The biggest trauma for me was choosing the theme. I wanted that magazine feel to my blog. The previous one had been very linear and my bounce rate high. With more of my posts laid out in magazine format, I hoped readers would linger a little longer.
Theme chosen: Ashe, I spent a long happy day tweaking. And I’m still tweaking now! I love to tweak. Those bloggers amongst you will get this. You are always fiddling to get your blog to be the best it can.
I created a logo using Powerpoint. Techies will laugh at this but it was simple and easy for someone like me without access to or knowledge of Photoshop. And actually, I quite like my logo. It expressed what I wanted it to express: a heart for the ‘love of’ and the word gin, of course, written in elegant font for this most elegant of spirits.
Write, Format, Schedule, Repeat
Posts became a ritual: write, format, add links, add photos, sort out the SEO and schedule. The actual writing part takes up half my time with the rest given over to formatting. But over time I have gotten slicker. Write, format, repeat. Write, format, repeat.
My angst was piling up, however. I read that I had to post regularly for any chance of Google ranking my blog. I was in danger of not really enjoying the whole process of writing. My blog was becoming a chore, not a pleasure.
The Angst of Analytics
In my first month, I had had 104 views. I still don’t know if this is good, bad or average for a first month. Most days I had about 5 views. Some days nothing.
Was I disheartened? I won’t lie. A little. But the sheer joy of doing something again that I hadn’t done in years kept me going and helped to override this angst.
Now six months later my views are tenfold and growing daily. A day without any views is a rare day indeed.
Would I have continued to blog if my viewing figures didn’t rise? Probably.
Yet bloggers need the oxygen of views and comments. And I’m no different. I became a bit obsessive, watching the view count every day to see if it went up or (horror) down. Like watching a sleeping newborn to see if he or she is still breathing.
And perhaps that is where the angst lies. We all want attention. Look at me! Look at me! our blogs are crying. If no one is reading my blog then I’m invisible. Read me and make me feel important.
Bin the Angst and Enjoy Your Blog
Seven months into my blog and I think I have sussed this whole angst thing out. I am beginning to enjoy writing my blog again. The technicalities of WordPress are getting easier to understand.
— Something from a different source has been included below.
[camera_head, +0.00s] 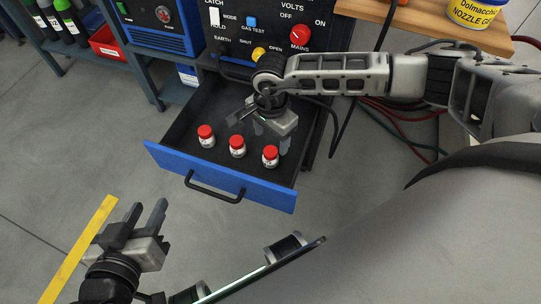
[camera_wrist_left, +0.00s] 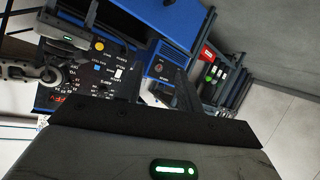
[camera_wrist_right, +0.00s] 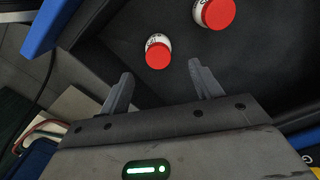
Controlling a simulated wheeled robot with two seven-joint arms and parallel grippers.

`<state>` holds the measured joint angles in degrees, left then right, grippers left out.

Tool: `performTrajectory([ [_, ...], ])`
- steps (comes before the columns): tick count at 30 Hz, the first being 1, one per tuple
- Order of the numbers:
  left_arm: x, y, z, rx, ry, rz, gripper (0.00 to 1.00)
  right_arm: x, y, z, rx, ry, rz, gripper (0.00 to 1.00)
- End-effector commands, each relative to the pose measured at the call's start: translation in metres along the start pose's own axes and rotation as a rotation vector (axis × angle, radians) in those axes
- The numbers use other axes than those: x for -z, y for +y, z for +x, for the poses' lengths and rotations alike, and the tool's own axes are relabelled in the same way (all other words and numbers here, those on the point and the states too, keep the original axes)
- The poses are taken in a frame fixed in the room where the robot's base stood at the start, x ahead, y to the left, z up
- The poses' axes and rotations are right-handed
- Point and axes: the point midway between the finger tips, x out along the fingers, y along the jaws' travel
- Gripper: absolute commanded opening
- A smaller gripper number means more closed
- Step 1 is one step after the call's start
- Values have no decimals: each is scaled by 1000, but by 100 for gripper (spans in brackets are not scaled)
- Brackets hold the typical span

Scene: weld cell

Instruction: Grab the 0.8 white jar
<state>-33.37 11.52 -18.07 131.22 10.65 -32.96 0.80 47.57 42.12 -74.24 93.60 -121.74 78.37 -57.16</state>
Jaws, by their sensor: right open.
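Three small white jars with red lids stand upright in the open drawer: the left jar (camera_head: 206,137), the middle jar (camera_head: 238,147) and the right jar (camera_head: 270,157). Their labels are too small to read, so I cannot tell which is 0.8. My right gripper (camera_head: 271,138) is open and empty over the drawer, just behind the right jar. In the right wrist view, one jar (camera_wrist_right: 157,51) is ahead between the open fingers, apart from them, and another jar (camera_wrist_right: 213,13) is beyond to the right. My left gripper (camera_head: 147,210) is open and empty, left of the drawer front.
The drawer (camera_head: 220,178) has a blue front with a black handle (camera_head: 213,190). The welder panel (camera_head: 270,30) rises behind it. A wooden bench (camera_head: 420,25) with a yellow tub (camera_head: 474,12) is at the upper right. Hoses lie on the floor at right.

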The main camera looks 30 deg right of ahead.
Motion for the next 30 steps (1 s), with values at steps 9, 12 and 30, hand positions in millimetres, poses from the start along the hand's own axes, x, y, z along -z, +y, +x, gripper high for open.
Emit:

Even if I never completely master them, I can focus more on my writing and less on formatting.
I am featured in the Top 10 Gin Blogs of Blog Feedspot, along with some of the gin blogs I really admire.
I take real pleasure when I look at my blog to see what I have achieved. There will always be niggles that I can’t quite fix. But so what.
And I am still writing about a subject I love. Me and my blog are in love again.
So here’s what I think about this angst. Put it where it belongs: in the bin. Write about what you love and the views will follow. If they don’t then you are just writing about a very niche subject. And so what!
Write with passion and from the heart and people will want to read what you write. Write about your weirdnesses and enthusiasms and don’t stop.
Bin your ego along with the angst. Your ego is your worst enemy and will cloud your thinking and get in the way of your writing. It will also turn people off you. People who let their ego write their blogs are not writing from the heart and it will show. You are not communicating if you write with your ego, you are pontificating.
Be genuine and be authentic. Be curious.
You don’t have to always be right. Being wrong is a sign that you are alive and human and can make mistakes.
And always, always remember why you started writing in the first place.